Give again, exactly as written, the lines of the records below from the line with "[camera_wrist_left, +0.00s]" to the line with "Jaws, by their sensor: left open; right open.". Both end lines count; pictures do not.

▶ [SUPPLIED INFORMATION]:
■ ■ ■ ■ ■ ■ ■

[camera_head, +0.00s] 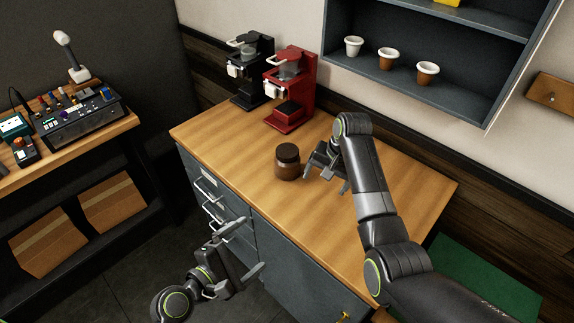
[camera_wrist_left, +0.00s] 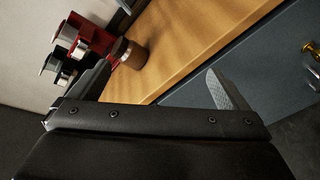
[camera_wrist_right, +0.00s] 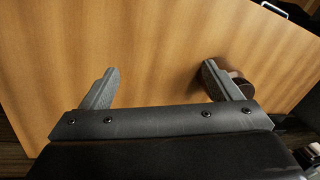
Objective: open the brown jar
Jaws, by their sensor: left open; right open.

■ ■ ■ ■ ■ ■ ■

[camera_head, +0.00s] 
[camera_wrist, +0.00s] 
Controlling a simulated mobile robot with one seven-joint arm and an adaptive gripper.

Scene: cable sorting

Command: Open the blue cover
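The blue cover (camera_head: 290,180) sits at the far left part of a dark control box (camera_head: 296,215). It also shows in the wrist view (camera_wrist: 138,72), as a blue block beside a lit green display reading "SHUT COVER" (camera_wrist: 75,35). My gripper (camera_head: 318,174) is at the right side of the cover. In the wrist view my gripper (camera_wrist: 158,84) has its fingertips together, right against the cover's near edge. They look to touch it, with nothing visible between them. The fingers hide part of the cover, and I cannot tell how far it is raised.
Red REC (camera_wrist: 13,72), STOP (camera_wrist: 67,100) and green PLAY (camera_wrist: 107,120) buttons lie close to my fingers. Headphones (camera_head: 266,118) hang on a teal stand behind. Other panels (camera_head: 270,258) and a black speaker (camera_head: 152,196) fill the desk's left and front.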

■ ■ ■ ■ ■ ■ ■

▶ [SOLUTION TO THIS TASK]:
[camera_wrist_left, +0.00s] 
[camera_wrist_right, +0.00s] 
Objective: open the brown jar
Jaws, by their sensor: left open; right open.

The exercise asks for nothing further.